***** Information provided *****

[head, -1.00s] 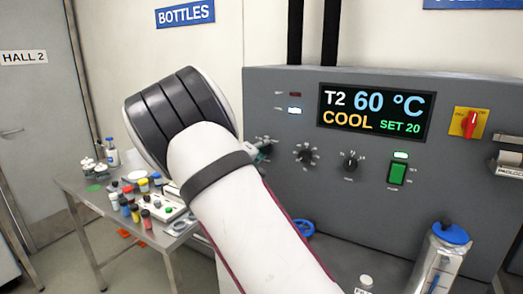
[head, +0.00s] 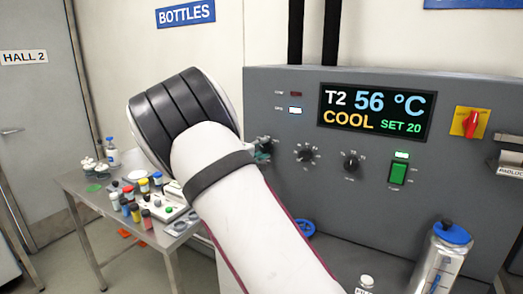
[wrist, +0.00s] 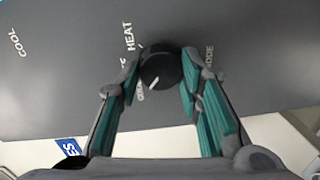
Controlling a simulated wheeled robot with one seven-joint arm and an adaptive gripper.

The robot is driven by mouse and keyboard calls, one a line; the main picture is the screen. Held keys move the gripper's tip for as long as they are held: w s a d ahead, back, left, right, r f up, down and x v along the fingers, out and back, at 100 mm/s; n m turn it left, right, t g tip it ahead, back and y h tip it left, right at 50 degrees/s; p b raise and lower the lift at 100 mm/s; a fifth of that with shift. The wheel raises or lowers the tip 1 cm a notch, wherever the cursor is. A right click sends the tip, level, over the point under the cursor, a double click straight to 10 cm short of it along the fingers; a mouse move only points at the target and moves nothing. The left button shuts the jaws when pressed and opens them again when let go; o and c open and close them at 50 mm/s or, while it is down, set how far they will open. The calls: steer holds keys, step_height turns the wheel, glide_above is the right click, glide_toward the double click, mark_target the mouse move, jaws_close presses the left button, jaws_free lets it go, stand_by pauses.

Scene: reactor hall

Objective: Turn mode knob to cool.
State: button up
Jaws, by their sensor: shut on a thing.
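The black mode knob (wrist: 161,70) is in the middle of the wrist view, between the two teal-padded fingers of my gripper (wrist: 160,78), which is shut on it. Its white mark points down and to the left in that view. HEAT (wrist: 129,37) and COOL (wrist: 14,43) are printed on the panel to its left. The display (head: 375,112) reads T2 56 °C, COOL, SET 20.
Two other black knobs (head: 306,153) (head: 351,162), a lit green switch (head: 398,172) and a red rotary switch (head: 470,123) are on the grey panel. A bottle with a blue cap (head: 445,262) stands front right. A side table (head: 72,183) with small bottles is at left.

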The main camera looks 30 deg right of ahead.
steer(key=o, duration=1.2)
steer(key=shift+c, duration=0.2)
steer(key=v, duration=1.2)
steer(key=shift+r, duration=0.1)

*****

:: Aim ::
Only the lines from the one containing "Objective: Turn mode knob to cool." through the one containing "State: button up" are to be retyped, both boundary lines included, with no other material.

:: Solution to this task ::
Objective: Turn mode knob to cool.
State: button up

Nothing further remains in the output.